Material
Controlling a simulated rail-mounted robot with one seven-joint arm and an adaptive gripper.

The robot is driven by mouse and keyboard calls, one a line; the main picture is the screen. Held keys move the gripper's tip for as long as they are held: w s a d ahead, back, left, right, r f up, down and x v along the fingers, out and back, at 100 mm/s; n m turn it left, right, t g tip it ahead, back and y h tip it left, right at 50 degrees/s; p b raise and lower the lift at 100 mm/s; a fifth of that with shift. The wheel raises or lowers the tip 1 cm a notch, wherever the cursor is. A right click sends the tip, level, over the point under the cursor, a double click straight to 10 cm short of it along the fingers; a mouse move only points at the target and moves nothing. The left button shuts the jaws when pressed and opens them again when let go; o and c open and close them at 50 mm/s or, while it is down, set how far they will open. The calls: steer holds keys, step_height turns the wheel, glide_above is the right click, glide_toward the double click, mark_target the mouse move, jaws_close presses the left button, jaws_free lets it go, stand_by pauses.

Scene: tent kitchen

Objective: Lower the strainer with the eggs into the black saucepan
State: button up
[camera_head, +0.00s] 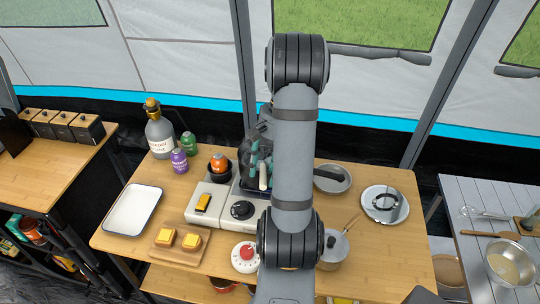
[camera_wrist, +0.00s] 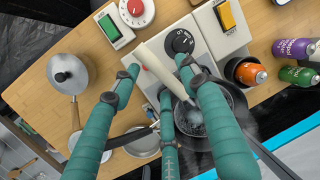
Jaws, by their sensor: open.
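The black saucepan (camera_wrist: 236,98) is on the stove (camera_wrist: 205,28), partly hidden behind my fingers, with steam around it. In the head view my arm and the steam hide most of it. A cream handle (camera_wrist: 163,70), which looks like the strainer's, rises between my teal fingers; it also shows in the head view (camera_head: 263,176). A grey, bubbly patch in the pan lies below the handle; I cannot make out the strainer's basket or the eggs. My gripper (camera_wrist: 165,95) is open, its fingers spread around the handle over the pan. Contact cannot be told.
A lidded pot (camera_head: 334,250) and a frying pan (camera_head: 332,178) are right of the stove. A white tray (camera_head: 132,210), bread board (camera_head: 180,245) and red timer (camera_head: 245,257) lie left and in front. A plate (camera_head: 385,204) is far right.

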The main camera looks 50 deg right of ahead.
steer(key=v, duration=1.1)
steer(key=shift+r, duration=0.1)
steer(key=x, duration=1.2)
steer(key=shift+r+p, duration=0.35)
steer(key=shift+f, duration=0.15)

Set exercise
With the pictures removed from your copy, retype the lines above from the one that contains "Scene: tent kitchen" through the one that contains "[camera_wrist, +0.00s]", exactly.

Task result
Scene: tent kitchen

Objective: Lower the strainer with the eggs into the black saucepan
State: button up
[camera_head, +0.00s] 
[camera_wrist, +0.00s] 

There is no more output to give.